Votieren alle Wahlleute den am letzten Dienstag zertifizierten Ergebnissen nach, wird Joseph Biden mit 306 zu 232 Stimmen zum neuen Präsidenten gewählt. Sicher steht das jedoch erst in dreieinhalb Wochen fest. Denn erst einmal schicken die Bundesstaaten die Stimmen ihrer Wahlleute an den amtierenden Vizepräsidenten Mike Pence. Dann tritt am 3. Januar der neue Kongress mit seinen neu gewählten Mitgliedern zusammen - aber nicht ganz. Zwei Senatoren aus Georgia fehlen nämlich noch, weil es dort am 5. Januar eine Stichwahl gibt, die darüber entscheidet, ob Republikaner oder Demokraten im Senat eine Mehrheit haben.
Wie lange bleibt Biden Präsident?
Erst am 6. Januar lässt Pence dann dem Senat und dem Repräsentantenhaus in einer gemeinsamen Sitzung die Stimmabgaben der Wahlleute vorlesen und auszählen. Dann fragt er - wie der Priester bei einer Trauung - ob es Einwände gegen das Ergebnis gibt. 2021 könnte das mehr als ein bloßes Ritual werden, wenn es dem republikanischen Repräsentantenhausabgeordneten Morris Brooks aus Alabama gelingt, ein anderes Kongressmitglied für die Unterstützung so eines Einspruchs zu gewinnen.
Schafft er das, dürfte er die Wahl von Joseph Biden allerdings lediglich verzögern, und nicht aufhalten können: Einer Annahme der Einwände müssten nämlich beide Kammern zustimmen - auch das demokratisch beherrschte Repräsentantenhaus. Es ist deshalb sehr wahrscheinlich, dass der nächste US-Präsident, der am 20. Januar 2021 vereidigt wird, Joseph Biden heißt. Wenn er nicht - wie Horace Greeley - vorher stirbt.
Dass Biden vier Jahre lang Präsident bleibt, ist schon deutlich weniger wahrscheinlich. Einerseits liegt das an seinem Alter, seinem Gesundheitszustand und Skandalen um seine Familie, die ihn nach einer gewissen Medienzurückhaltung vor der Wahl (vgl. Wunden lecken nach der Wahl) nach dem Amtsantritt einholen könnten. Andererseits hat er mit Kamala Harris eine Vizepräsidentin, die in ihrer bisherigen Karriere und im Vorwahlkampf zeigte, dass sie deutlich machtbewusster ist als beispielsweise ein Mike Pence oder ein Dan Quayle (vgl. "[Kamala Harris] brachte 1.500 Menschen wegen Verstößen gegen die Marihuanagesetze ins Gefängnis …).

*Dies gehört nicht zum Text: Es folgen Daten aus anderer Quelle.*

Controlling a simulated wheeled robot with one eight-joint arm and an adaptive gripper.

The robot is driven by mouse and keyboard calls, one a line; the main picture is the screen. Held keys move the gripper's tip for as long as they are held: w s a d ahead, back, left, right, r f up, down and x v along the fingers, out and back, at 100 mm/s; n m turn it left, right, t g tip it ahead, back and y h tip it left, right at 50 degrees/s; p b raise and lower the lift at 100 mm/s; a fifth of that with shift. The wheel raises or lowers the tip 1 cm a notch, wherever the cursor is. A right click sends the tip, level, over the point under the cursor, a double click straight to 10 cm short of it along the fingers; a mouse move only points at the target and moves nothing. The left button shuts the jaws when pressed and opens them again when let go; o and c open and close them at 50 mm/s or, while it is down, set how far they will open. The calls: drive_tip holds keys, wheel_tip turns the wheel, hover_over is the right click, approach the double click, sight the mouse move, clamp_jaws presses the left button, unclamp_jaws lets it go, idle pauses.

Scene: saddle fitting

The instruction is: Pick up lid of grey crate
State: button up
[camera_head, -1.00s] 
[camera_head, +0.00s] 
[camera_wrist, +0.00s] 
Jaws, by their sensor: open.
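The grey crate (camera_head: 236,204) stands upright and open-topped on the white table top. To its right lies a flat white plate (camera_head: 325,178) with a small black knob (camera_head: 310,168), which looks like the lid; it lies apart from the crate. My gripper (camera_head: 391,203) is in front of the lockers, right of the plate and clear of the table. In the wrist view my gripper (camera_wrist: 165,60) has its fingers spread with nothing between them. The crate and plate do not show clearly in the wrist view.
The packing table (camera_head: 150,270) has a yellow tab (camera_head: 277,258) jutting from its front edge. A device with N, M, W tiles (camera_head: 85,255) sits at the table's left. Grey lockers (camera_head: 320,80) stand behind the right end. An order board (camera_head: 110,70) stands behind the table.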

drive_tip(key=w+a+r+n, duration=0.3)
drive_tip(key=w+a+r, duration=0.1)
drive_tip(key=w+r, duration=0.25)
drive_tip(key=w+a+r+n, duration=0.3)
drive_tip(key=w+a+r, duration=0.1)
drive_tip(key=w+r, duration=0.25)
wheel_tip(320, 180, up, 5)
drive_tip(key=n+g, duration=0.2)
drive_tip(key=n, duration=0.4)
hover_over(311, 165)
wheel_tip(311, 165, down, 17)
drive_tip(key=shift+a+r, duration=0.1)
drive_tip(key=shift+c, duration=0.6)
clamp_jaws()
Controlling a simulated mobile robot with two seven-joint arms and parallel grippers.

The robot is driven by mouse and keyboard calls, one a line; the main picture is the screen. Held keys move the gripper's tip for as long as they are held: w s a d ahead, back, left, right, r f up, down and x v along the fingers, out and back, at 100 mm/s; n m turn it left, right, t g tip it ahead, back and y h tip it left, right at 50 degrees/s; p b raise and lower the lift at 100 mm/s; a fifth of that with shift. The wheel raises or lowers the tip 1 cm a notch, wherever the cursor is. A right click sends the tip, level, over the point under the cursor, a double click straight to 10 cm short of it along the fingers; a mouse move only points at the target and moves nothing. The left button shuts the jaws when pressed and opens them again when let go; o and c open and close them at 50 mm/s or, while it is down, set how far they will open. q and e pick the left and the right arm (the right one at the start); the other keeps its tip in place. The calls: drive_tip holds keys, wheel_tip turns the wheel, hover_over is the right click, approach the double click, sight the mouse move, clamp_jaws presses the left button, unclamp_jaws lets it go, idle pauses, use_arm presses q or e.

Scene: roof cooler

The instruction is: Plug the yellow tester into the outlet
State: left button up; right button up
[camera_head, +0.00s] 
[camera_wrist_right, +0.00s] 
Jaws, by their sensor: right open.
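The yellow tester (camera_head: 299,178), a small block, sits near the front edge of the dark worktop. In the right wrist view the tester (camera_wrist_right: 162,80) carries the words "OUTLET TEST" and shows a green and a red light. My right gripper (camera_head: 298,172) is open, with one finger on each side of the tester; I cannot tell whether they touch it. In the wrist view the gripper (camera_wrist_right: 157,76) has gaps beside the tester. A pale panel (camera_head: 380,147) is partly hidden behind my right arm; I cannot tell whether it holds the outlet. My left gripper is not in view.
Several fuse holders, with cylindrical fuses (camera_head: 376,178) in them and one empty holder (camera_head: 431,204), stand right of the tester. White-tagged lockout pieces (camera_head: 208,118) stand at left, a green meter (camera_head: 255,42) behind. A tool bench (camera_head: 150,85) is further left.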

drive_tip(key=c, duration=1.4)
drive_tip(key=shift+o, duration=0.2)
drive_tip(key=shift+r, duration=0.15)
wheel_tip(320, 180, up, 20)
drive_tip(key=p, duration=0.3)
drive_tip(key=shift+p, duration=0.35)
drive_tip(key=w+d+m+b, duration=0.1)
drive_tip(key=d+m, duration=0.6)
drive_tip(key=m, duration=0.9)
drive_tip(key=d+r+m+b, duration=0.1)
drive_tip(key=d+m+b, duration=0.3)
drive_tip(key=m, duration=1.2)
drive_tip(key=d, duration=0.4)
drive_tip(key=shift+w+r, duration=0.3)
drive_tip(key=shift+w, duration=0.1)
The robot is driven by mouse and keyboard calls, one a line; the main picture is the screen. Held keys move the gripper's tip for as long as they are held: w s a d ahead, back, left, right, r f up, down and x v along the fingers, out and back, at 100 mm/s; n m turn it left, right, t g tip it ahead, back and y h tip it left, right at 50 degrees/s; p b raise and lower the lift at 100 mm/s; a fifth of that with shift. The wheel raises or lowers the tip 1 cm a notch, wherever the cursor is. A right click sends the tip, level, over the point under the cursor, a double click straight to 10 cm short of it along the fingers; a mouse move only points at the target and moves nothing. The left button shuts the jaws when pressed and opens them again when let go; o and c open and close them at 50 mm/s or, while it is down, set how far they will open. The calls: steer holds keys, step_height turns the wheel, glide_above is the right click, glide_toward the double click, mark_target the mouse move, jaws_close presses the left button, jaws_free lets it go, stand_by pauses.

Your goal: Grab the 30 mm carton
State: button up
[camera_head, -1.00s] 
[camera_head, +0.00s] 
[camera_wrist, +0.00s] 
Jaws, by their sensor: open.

Trumps Chance auf weitere Präsidentschaft erst 2025
Die realistischste Chance, die Donald Trump derzeit auf eine weitere Präsidentschaft zu haben scheint, ist die auf jene, welche im Januar 2025 beginnt. Rechtlich hält ihn nichts von einem Antreten bei der Wahl 2024 ab. Ob er die republikanischen Vorwahlen dazu noch einmal gewinnen kann, ist jedoch insofern fraglich, als sich auch die republikanische Partei verändert hat - anstatt von der abgemachten Wahl eines Establishment-Kandidaten wie Jeb Bush auszugehen debattiert man dort nun über volksnähere Kandidaten wie Ted Cruz, Tucker Carlson und Candace Owens.
Trump könnte sich in so einem Fall hinter einen dieser Kandidaten stellen, für die auch er den Weg ebnete - oder er könnte mit einer dritten Partei antreten, wie Teddy Roosevelt das 1912 mit seiner Progressive Party machte, als ihn die Republikaner nicht mehr aufstellten (vgl. Von Liberals zu Progressives). Gewonnen hat mit so einer dritten Partei in den USA allerdings schon seit 1860 niemand mehr. Damals waren die Republikaner die Partei, die vorher noch nie einen Präsidenten gestellt hatte. Und ihr Kandidat hieß Abraham Lincoln.